Friday, January 31, 2014: Poetry reading at 6 p.m. at the Felix Kulpa Gallery
Featuring Johanna Drucker with Eireene Nealand, Margaret Rhee, and Tsering Wangmo
Saturday, February 1, 2014: Interdisciplinary symposium at Humanities 1, room 210
Panel One: Textual and Visual Technologies—Pre-Histories of a Digital Era
Panel Two: Digital Practice and Database Aesthetics
Panel Three: Neoliberalism and the Digital Future
Keynote from Johanna Drucker: Towards a New Humanism
The activities associated with the term “digital humanities” have gained much attention recently in academic and mainstream venues. But have core values of humanism been discounted as a result?
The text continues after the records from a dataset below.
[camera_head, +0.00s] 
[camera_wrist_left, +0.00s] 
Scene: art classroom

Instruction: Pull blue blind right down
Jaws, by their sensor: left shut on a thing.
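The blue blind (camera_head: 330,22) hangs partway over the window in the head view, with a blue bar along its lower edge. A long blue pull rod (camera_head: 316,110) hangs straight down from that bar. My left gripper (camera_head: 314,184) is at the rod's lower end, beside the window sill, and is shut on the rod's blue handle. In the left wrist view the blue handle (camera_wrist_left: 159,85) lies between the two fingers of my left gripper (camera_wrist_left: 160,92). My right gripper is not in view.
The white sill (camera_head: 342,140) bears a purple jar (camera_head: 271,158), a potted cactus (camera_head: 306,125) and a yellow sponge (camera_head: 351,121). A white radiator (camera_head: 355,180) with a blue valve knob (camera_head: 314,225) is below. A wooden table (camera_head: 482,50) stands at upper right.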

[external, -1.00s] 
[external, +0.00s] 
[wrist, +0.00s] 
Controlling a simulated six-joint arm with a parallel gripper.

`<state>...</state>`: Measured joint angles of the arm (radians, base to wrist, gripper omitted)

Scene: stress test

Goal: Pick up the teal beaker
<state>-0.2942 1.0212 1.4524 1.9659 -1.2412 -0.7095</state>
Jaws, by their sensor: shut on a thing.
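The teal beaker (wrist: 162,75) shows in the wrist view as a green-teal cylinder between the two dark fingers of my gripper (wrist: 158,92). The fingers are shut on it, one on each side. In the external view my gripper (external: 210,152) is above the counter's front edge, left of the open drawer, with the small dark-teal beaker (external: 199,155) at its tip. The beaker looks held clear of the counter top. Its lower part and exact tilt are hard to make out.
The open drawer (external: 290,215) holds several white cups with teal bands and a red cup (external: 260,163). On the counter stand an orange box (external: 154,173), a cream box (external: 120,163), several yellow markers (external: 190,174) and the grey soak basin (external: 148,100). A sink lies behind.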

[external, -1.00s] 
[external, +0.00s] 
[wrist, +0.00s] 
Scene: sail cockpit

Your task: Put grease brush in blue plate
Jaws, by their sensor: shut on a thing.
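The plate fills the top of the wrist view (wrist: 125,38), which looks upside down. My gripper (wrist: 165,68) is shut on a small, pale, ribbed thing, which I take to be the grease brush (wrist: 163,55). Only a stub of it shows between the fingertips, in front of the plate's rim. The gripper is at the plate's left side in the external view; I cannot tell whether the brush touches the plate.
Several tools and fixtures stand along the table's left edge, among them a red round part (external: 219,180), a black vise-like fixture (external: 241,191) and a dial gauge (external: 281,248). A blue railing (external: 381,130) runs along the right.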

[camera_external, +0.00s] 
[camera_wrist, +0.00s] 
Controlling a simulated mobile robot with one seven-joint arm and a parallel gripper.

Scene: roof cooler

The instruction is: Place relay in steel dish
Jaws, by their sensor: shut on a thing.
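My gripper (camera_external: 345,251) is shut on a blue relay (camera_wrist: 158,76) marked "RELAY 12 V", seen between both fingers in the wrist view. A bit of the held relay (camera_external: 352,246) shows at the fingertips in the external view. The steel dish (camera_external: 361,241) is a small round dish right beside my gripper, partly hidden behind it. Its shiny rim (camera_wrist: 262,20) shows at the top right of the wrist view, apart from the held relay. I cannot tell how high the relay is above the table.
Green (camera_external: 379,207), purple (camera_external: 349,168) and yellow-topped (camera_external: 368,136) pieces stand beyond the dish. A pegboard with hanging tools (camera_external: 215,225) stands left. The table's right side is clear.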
Do the techniques of analytic processing or other engagements with large data displace or devalue those of more traditional method and even, perhaps, traffic in the worst kind of concessions to administered culture? Might these digital approaches be at odds with the tenets of humanistic inquiry? What are the ways out of a binaristic opposition between a retro-oriented, possibly conservative, defense of “the humanities” and a techno-digital approach that seems to some to dehumanize cultural materials by treating them as “data”? The answer might be in recovering the methods of humanism, rather than just its objects. Engagement with the materiality of texts and artifacts crosses many disciplinary lines—from traditional critical studies, bibliography, and law to current studies of media archaeology, new materialism, and digital interpretation. This talk addresses ways in which the cultural authority of the humanities might be formulated as a new humanism whose methods and values extend traditional interpretative work while taking up some of the potential offered by data-driven and algorithm-based approaches to the study of human culture.